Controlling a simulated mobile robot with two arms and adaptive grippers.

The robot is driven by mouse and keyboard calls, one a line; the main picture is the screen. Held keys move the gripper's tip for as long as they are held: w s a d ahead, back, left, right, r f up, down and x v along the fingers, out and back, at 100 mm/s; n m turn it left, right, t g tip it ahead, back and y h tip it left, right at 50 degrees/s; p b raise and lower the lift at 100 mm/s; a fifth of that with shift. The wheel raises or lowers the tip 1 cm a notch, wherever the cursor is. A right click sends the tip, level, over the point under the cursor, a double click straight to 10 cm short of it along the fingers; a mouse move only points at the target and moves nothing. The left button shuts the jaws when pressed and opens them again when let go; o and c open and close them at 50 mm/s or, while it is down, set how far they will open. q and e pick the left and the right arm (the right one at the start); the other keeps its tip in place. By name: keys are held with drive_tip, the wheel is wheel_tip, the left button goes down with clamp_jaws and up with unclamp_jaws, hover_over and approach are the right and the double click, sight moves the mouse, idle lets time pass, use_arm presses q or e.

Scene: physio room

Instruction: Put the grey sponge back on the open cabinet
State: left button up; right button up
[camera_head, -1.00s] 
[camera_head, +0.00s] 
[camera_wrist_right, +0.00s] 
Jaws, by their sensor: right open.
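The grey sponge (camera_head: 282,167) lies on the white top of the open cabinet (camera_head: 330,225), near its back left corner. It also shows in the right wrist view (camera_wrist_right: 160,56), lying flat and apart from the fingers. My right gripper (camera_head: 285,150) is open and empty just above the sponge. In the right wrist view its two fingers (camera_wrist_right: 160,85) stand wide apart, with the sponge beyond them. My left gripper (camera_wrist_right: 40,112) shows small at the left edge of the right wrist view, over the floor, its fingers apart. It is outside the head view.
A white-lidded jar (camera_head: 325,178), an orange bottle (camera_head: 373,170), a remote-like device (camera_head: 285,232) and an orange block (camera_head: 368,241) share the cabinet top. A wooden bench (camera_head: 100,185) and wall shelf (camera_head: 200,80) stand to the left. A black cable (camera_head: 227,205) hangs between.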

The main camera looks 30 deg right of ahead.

• • • • •

_Aim of the exercise_
Reproduce only the lines from the line containing "State: left button up; right button up" to the last line of the material above, both of those lines included.

_Correct result_
State: left button up; right button up
[camera_head, -1.00s] 
[camera_head, +0.00s] 
[camera_wrist_right, +0.00s] 
Jaws, by their sensor: right open.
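The grey sponge (camera_head: 282,167) lies on the white top of the open cabinet (camera_head: 330,225), near its back left corner. It also shows in the right wrist view (camera_wrist_right: 160,56), lying flat and apart from the fingers. My right gripper (camera_head: 285,150) is open and empty just above the sponge. In the right wrist view its two fingers (camera_wrist_right: 160,85) stand wide apart, with the sponge beyond them. My left gripper (camera_wrist_right: 40,112) shows small at the left edge of the right wrist view, over the floor, its fingers apart. It is outside the head view.
A white-lidded jar (camera_head: 325,178), an orange bottle (camera_head: 373,170), a remote-like device (camera_head: 285,232) and an orange block (camera_head: 368,241) share the cabinet top. A wooden bench (camera_head: 100,185) and wall shelf (camera_head: 200,80) stand to the left. A black cable (camera_head: 227,205) hangs between.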

The main camera looks 30 deg right of ahead.

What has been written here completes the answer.